■ Exercise aim: All the data should be repeated exactly. Any image in it is left out.

┄┄┄┄┄┄┄┄┄┄┄┄┄┄┄┄┄┄┄┄

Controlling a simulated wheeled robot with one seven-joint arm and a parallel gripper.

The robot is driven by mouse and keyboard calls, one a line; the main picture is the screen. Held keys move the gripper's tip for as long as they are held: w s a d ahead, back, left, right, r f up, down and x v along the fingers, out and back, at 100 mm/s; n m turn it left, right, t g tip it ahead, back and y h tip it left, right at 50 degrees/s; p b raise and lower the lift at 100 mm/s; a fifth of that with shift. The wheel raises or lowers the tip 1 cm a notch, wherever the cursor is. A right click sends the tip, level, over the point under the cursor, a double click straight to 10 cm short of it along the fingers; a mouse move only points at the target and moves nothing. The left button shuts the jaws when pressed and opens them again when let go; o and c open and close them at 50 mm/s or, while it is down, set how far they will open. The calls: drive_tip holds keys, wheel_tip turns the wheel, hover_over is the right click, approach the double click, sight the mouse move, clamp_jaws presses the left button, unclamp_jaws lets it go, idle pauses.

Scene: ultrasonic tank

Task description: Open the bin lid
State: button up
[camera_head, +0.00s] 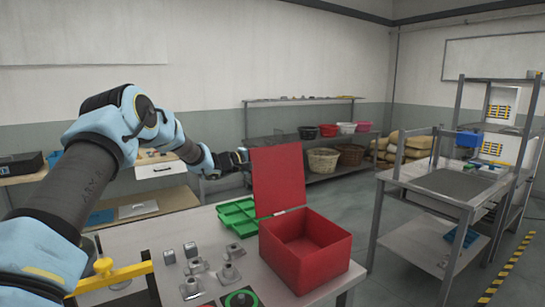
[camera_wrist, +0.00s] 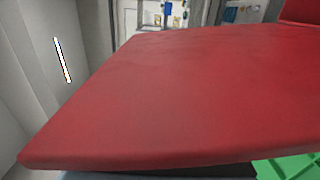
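The red bin (camera_head: 325,262) stands on the worktable with its top open and its inside visible. Its red lid (camera_head: 279,180) stands about upright along the bin's back left side. My gripper (camera_head: 242,156) is at the upper left edge of the lid, close to it or touching; I cannot tell which. In the wrist view the lid (camera_wrist: 165,95) fills most of the picture. It hides the fingers there, apart from a dark strip at the bottom edge, so the finger opening is not clear.
A green divided tray (camera_head: 238,217) lies left of the bin. Several grey metal parts (camera_head: 229,272) stand on the worktable (camera_head: 215,292) in front of it. A yellow bar fixture (camera_head: 112,275) is at the left. A shelf with baskets (camera_head: 322,160) stands at the back.

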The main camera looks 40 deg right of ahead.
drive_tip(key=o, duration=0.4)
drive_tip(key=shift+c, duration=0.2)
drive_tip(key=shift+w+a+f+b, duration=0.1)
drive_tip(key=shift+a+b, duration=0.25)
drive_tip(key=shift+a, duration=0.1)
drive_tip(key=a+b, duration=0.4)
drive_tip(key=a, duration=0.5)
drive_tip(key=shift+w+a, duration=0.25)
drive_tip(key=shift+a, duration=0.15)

┄┄┄┄┄┄┄┄┄┄┄┄┄┄┄┄┄┄┄┄

■ Result:
Controlling a simulated wheeled robot with one seven-joint arm and a parallel gripper.

The robot is driven by mouse and keyboard calls, one a line; the main picture is the screen. Held keys move the gripper's tip for as long as they are held: w s a d ahead, back, left, right, r f up, down and x v along the fingers, out and back, at 100 mm/s; n m turn it left, right, t g tip it ahead, back and y h tip it left, right at 50 degrees/s; p b raise and lower the lift at 100 mm/s; a fifth of that with shift. The wheel raises or lowers the tip 1 cm a notch, wherever the cursor is. A right click sends the tip, level, over the point under the cursor, a double click straight to 10 cm short of it along the fingers; a mouse move only points at the target and moves nothing. The left button shuts the jaws when pressed and opens them again when let go; o and c open and close them at 50 mm/s or, while it is down, set how far they will open. The calls: drive_tip holds keys, wheel_tip turns the wheel, hover_over is the right click, approach the double click, sight the mouse move, clamp_jaws presses the left button, unclamp_jaws lets it go, idle pauses.

Scene: ultrasonic tank

Task description: Open the bin lid
State: button up
[camera_head, +0.00s] 
[camera_wrist, +0.00s] 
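The red bin (camera_head: 325,262) stands on the worktable with its top open and its inside visible. Its red lid (camera_head: 279,180) stands about upright along the bin's back left side. My gripper (camera_head: 242,156) is at the upper left edge of the lid, close to it or touching; I cannot tell which. In the wrist view the lid (camera_wrist: 165,95) fills most of the picture. It hides the fingers there, apart from a dark strip at the bottom edge, so the finger opening is not clear.
A green divided tray (camera_head: 238,217) lies left of the bin. Several grey metal parts (camera_head: 229,272) stand on the worktable (camera_head: 215,292) in front of it. A yellow bar fixture (camera_head: 112,275) is at the left. A shelf with baskets (camera_head: 322,160) stands at the back.

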The main camera looks 40 deg right of ahead.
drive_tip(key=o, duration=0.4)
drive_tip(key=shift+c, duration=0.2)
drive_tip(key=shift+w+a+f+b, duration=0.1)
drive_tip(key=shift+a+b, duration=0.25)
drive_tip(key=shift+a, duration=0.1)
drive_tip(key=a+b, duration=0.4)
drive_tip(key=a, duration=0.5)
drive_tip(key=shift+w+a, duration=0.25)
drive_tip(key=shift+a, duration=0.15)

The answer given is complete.